Die Umbruchzeit der Digitalisierung dürfte Opfer kosten. Diese sind weit größer als das, was die Bürger der DDR in der Umbruchzeit der deutschen Vereinigung erlebt haben. Richard David Precht kennt die Zukunft auch nicht: „Ob es mit der Moral in Deutschland alles in allem bergab oder vielleicht doch bergauf geht, ist eine heiß umstrittene Frage.“ Auf der einen Seite steht das Gefühl jener Generation, dass Pflichtgefühl, Treue, Gemeinsinn, Arbeitsmoral, Sitte und Anstand kontinuierlich nach unten gingen. Erstaunlich nur, dass es sie, so oft totgesagt, heute irgendwie immer noch gibt. Was seit über hundert Jahren zur Neige geht, müsste eigentlich irgendwann einmal erloschen sein. Kulturpessimismus scheint oft mehr mit dem Lebensalter und den persönlichen Zukunftserwartungen zu tun zu haben als mit dem Zeitalter und den gesellschaftlichen Ausblicken auf die Zukunft. Der Philosoph, Publizist und Autor Richard David Precht einer der profiliertesten Intellektuellen im deutschsprachigen Raum.
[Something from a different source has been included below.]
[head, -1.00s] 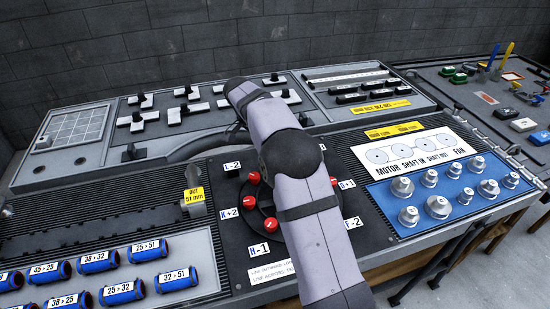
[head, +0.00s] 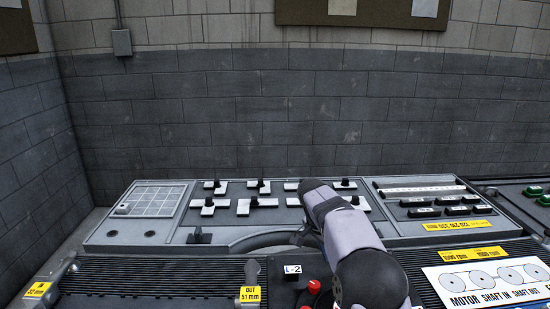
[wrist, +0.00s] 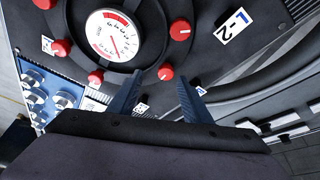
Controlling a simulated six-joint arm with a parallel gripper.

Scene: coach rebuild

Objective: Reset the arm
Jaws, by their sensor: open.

Die Work-Life-Balance rückt in den Vordergrund
Der „Verfall der Werte“, so es ihn gibt, wird möglicherweise meist in gleichem Maße vom Aufstieg anderer Werte flankiert. Richard David Precht stellt fest: „Mag sein, dass mancher heute die Arbeitsmoral der jüngeren Generation betrauert – ein Klassiker unter den Indizien des Werteverfalls.“ Die Verdächtigen selbst würden wohl sagen, dass Arbeit in der Wohlstandsgesellschaft einfach nicht mehr den Stellenwert hat, den sie in der Agrar- oder Industriegesellschaft hatte.
Dafür ist ihnen ein neuer Wert, jener der Work-Life-Balance wichtig geworden. Junge Männer brauchen beispielsweise mehr Zeit, um sich als gute Väter ausgiebig um ihre Kinder zu kümmern – ein Wert, den es früher so gar nicht gab. Zumindest in einigen Bereichen findet also kein Werteverfall, sondern eine neue Wertekonkurrenz statt. Viele junge Menschen haben heute mehr Werte als die Generation ihrer Urgroßeltern. Das sind Werte, die allerdings leicht zueinander in Konkurrenz treten.
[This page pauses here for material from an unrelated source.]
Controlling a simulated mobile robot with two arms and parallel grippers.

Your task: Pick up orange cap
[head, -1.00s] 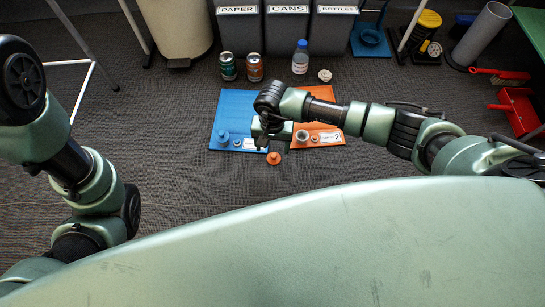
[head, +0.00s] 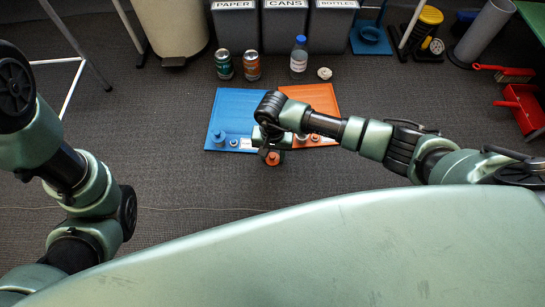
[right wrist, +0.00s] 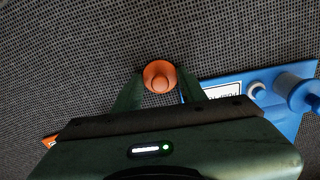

Die Ökonomie feiert nur noch den Erfolg
Neben der Religion passt auch die „Nation“ immer schlechter in die globalisierte Ökonomie des 21. Jahrhunderts. Richard David Precht weiß: „Nationalismus blüht gemeinhin dort, wo es um das, was die Nation sein soll, schlecht bestellt ist.“ Auch religiöse Fundamentalismen sind meist ein zuverlässiges Indiz dafür, dass die religiösen Fundamente erschüttert sind. Ansonsten wären beide -ismen nicht notwendig. In den westlichen Industriegesellschaften herrscht manchmal die Angst vor Identitätsverlust vor.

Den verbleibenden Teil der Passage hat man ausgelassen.